Ilmu Kalam : Sejarah dan Faktor-faktor yang Mempengaruhinya
Secara bahasa kata “ kalâm” berarti ucapan. Namun kata ini dalam literatur Islam menjadi sebuah disiplin ilmu yang membahas tentang ketuhanan dan masalah-masalah yang berkaitan dengan keyakinan. Dalam agama Kristen ilmu yang membahas masalah-masalah ini disebut dengan teologi (ilmu ketuhanan). Para ulama menyebutkan beberapa alasan mengapa ilmu tentang ketuhanan dan masalah-masalah keyakinan ini dinamakan dengan ilmu Kalam. Mereka menyebutkan beberapa alasan, antara lain;
- Pembahasan pertama kali yang menyedot perhatian para ulama yang berkaitan dengan ketuhanan adalah masalah kalamullâh ( ucapan Allah ); apakah ia qadîm (maha dahulu) atau hâdist (baru)?. Pembahasan ini tidak terbatas pada kalangan para ulama saja, tapi merabah menjadi isu politik, dan telah memakan korban nyawa seorang ulama besar, yaitu Ahmad bin Hanbal. Dia dibunuh oleh seorang penguasa dari dinasti Abbasiyah karena keyakinan dan pembelaannya bahwa kalamullâh adalah qadîm dan bukan makhluk sementara penguasa waktu meyakini sebaliknya. Semenjak itu, pembahasan tentang ketuhanan dan keyakinan disebut dengan ilmu Kalam.

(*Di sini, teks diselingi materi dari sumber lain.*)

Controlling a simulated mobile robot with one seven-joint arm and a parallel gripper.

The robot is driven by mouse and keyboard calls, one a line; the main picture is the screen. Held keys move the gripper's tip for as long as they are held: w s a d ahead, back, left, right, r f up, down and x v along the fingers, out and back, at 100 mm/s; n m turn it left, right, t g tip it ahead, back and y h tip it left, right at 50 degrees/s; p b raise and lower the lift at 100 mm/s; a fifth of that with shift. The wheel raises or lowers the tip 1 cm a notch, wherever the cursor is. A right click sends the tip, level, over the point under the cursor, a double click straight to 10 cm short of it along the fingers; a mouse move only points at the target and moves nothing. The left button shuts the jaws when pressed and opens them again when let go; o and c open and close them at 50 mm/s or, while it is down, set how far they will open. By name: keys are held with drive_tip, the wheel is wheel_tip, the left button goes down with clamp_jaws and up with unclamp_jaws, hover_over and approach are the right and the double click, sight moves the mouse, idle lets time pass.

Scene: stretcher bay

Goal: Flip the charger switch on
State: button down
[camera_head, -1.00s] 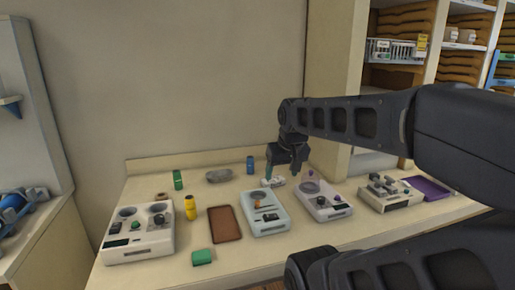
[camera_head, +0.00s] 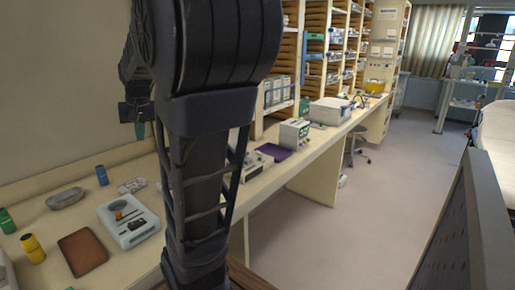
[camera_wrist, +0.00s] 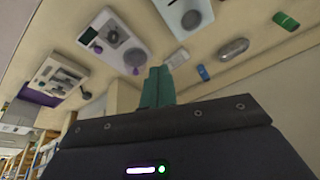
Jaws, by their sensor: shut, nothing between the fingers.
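My gripper (camera_head: 140,131) is above the back of the counter in the head view, partly hidden by my arm. Its teal fingers (camera_wrist: 157,88) are together and empty in the wrist view. I cannot tell which device is the charger. A pale blue-white device (camera_head: 128,221) lies on the counter at left. A white device with purple knobs (camera_wrist: 115,40) shows in the wrist view; my arm hides it in the head view. A device with levers (camera_wrist: 58,76) stands beside it. A white box with a green front part (camera_head: 295,133) stands farther along the counter.
A brown tray (camera_head: 82,251), yellow bottle (camera_head: 33,248), blue cylinder (camera_head: 102,175) and grey oval dish (camera_head: 65,198) are on the counter (camera_head: 30,205). A purple tray (camera_head: 275,151) and large white box (camera_head: 330,111) lie farther right.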

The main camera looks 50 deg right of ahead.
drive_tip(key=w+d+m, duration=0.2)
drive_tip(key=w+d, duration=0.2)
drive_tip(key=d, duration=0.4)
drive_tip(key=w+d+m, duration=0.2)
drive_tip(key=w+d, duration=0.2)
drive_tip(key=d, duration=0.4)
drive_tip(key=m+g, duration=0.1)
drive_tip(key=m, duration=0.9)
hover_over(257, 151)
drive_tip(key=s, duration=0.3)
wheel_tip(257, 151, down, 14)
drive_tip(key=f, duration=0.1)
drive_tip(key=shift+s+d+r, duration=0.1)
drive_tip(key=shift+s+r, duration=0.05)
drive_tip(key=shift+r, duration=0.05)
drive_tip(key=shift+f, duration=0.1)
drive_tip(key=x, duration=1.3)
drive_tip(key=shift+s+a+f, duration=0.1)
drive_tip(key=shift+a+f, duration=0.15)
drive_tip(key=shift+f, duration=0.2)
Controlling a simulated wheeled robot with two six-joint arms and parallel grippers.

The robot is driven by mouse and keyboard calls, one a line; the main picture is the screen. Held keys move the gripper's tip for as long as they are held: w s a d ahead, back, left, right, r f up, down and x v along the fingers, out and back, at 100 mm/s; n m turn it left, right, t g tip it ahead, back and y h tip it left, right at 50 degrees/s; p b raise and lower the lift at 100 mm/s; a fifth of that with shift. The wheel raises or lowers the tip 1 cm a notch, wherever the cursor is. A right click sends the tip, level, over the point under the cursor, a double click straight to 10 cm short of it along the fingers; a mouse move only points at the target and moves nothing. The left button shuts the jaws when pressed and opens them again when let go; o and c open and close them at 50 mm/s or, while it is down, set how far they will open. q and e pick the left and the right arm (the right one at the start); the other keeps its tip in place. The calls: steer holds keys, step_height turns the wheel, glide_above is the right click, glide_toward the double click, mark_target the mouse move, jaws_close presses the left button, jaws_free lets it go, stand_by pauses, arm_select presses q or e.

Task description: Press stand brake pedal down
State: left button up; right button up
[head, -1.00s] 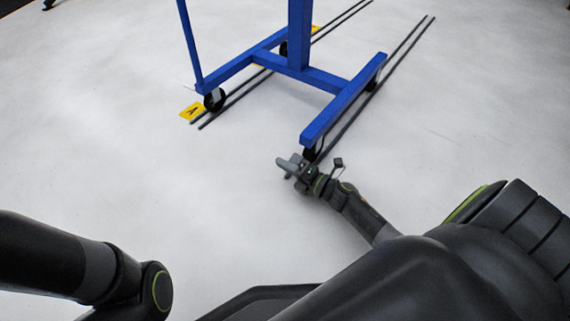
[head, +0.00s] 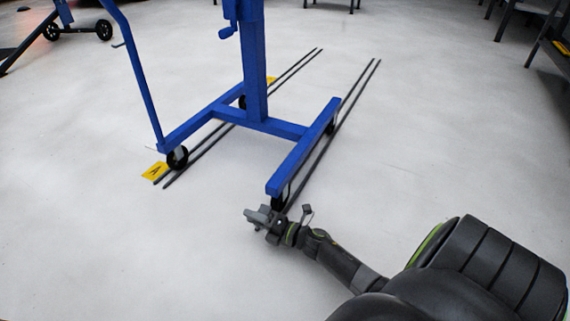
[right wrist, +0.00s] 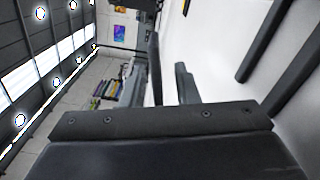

- Para ulama terdahulu ketika membahas tentang ketuhanan dan keyakinan dalam tulisan dan kitab mereka acapkali memulai dengan mengatakan; al kalâm (pembahasan) tentang sifat-sifat Tuhan, misalnya.
- Para ulama yang terlibat dalam pembahasan ilmu ini dituntut untuk pandai dan handal dalam berdebat dan berbicara, sehingga ilmu ini dikenal ilmu debat atau berbicara. Debat dan bicara membutuhkan kalam
Sebagai sebuah disiplin ilmu, ilmu Kalam bukanlah ilmu yang lahir dari rahim agama Islam. Namun meski demikian, muatan-muatan dan dasar-dasarnya dapat ditelusuri dengan mudah dalam teks-teks agama Isla;, Qur’an dan Sunnah, bahkan masalah-masalah kalam disebutkan dalam jumlah yang banyak.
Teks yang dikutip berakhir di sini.